Capping off a significant 2016 for the industry, writer-director Peter Foott’s comedy-drama, The Young Offenders, filmed around Cork, passed the €1m mark at the Irish box — the fastest Irish film to break this milestone.

The Irish Film Board finished 2016 on a high with the announcement of an extra €1.1m in government funding — bringing to €15.5m the total provided for 2017.

Meanwhile, a five-year government initiative promoting access to cultural and creative activity from 2017 to 2022 was unveiled last month.

The initiative is part of a long-term strategy to develop Ireland as a hub for film, television, drama and animation, in support of artists and investment in our cultural institutions, while cultivating Ireland’s reputation internationally.

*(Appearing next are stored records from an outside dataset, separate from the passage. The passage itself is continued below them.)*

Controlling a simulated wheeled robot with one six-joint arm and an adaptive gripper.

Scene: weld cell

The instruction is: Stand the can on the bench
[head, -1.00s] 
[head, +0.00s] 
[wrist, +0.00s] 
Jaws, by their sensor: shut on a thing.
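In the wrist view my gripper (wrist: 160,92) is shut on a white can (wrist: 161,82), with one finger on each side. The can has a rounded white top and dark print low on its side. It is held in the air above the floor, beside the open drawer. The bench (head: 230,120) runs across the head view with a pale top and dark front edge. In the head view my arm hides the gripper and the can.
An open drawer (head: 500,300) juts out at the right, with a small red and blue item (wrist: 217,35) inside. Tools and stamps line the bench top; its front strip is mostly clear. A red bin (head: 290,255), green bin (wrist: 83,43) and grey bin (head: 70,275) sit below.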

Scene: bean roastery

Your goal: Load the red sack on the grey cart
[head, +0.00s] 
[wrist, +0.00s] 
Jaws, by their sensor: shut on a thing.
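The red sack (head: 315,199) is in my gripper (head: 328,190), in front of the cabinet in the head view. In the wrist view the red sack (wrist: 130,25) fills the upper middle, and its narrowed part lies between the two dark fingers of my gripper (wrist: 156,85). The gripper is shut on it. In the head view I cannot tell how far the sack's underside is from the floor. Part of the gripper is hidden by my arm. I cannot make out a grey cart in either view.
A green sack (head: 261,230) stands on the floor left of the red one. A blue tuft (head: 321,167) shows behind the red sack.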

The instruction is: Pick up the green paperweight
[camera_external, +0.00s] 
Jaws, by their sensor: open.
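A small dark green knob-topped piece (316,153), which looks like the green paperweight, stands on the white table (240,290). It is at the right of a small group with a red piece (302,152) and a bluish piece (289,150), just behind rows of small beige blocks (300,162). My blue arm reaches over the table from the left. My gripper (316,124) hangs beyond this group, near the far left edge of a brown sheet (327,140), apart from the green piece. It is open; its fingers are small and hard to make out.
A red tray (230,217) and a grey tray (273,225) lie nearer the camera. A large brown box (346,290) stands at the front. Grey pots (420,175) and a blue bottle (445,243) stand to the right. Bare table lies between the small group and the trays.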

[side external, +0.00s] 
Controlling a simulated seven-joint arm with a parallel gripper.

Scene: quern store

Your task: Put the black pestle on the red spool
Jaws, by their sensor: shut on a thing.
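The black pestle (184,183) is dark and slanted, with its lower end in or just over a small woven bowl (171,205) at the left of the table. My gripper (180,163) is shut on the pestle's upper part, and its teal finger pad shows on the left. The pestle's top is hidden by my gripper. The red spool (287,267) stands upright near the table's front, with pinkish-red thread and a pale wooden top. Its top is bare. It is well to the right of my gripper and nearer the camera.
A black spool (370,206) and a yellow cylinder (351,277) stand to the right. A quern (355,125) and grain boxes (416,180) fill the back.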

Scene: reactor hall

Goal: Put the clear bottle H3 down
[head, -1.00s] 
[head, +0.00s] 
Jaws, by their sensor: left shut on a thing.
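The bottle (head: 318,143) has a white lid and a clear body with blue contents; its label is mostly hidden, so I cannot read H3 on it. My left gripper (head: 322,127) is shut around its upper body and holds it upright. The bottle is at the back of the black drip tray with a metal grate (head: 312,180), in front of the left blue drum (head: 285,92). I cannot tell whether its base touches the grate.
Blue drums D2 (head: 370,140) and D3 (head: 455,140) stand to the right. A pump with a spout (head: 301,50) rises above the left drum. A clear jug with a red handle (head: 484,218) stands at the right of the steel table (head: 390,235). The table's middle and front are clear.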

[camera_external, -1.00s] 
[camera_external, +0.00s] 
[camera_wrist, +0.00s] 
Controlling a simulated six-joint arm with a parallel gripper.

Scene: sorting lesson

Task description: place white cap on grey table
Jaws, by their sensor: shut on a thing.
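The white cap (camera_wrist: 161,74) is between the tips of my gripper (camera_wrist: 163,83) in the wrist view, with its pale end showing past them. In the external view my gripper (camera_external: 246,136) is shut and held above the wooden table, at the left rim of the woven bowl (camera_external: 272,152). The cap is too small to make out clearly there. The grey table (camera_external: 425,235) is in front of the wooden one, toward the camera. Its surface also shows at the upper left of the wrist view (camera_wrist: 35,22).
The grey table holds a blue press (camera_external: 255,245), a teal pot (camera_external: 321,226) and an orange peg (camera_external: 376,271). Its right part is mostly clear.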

Mr Hickey said: “This programme will present in developing young Irish writers, directors, actors and crew to contribute to Ireland’s cultural life, telling Irish stories which are an important part of Irish identity. We look forward to working with our partner agencies to further develop opportunities in this area, creating more jobs and strengthening Ireland’s reputation as a centre of excellence.”

Minster for Arts, Heather Humphreys, added: “We want to make Ireland a global hub for film and TV production, while also investing in our cultural institutions.”

Key initiatives to be delivered in 2017 include the publication of a five year ‘Creative Children’ plan which will enable every child to access tuition in music, drama, art and coding.

Each local authority will appoint a Culture Team to drive local needs and will publish a Culture Plan for their own county. A new annual cultural day, ‘Cruinniú na Cásca’, to be held nationwide on Easter Monday each year.

Added to these positive developments is Troy Studios in Limerick, Ireland’s largest film studio, which opened its doors for the first time last November, comprising 350,000 square feet under one roof of sound stages, support infrastructure and a five-acre backlot.

The former Dell factory at Plassey Technological Park, adjacent to the University of Limerick, is double the size of Ardmore Studios, and arrives at a time when the industry is in immediate need of additional space.

James Flynn, managing director of Octagon Films, and producer of The Vikings, The Tudors and Penny Dreadful, said: “It’s going to be very attractive for American productions coming to Ireland. We have probably missed out on a lot of feature films to the UK in the past, but Ireland is definitely now one of the top go-to locations in terms of attractiveness.

"More studio space is needed to maximise these tax incentives. A lot more space is needed in order to cope with the high volume of demand that is hopefully going to come our way.”

The audio visual content production sector in Ireland is estimated to be worth in excess €550 million, employing over 6,000, with over 560 SMEs operating in the sector.

The film industry’s knock-on effect on the tourism sector is underlined by a previous survey which revealing 20% of all tourists cited film as an influencing factor on why they visited Ireland.

The Section 481 programme, which has been increased to up to 32% of eligible Irish expenditure, continues to be a key element of attractive outside productions to the country.

Screen Producers Ireland CEO Barbara Galavan said: “This was clearly a factor in the decision to launch Pinewood Productions Ireland. This initiative by a major international studio facility to establish a footprint in Ireland is testament to the professional production industry and creative talent pool that is available here.”

The Pinewood Group operates studios across the UK and around the world. Productions filmed at their facilities include the James Bond series, the Harry Potter franchise, The Dark Knight, Les Misérables and Avengers: Age of Ultron.

In an associated development, Liam Neeson has given his support for plans to build a €75m film studio on Dublin’s Poolbeg Peninsula. The 200,000 sq. ft.

Dublin Bay Studios would employ up to 1,800, and exceed the combined size of available studio space at Ardmore, Ashford and Troy Studios on a 20-acre site — the “missing piece of the jigsaw”, according to actor Cillian Murphy.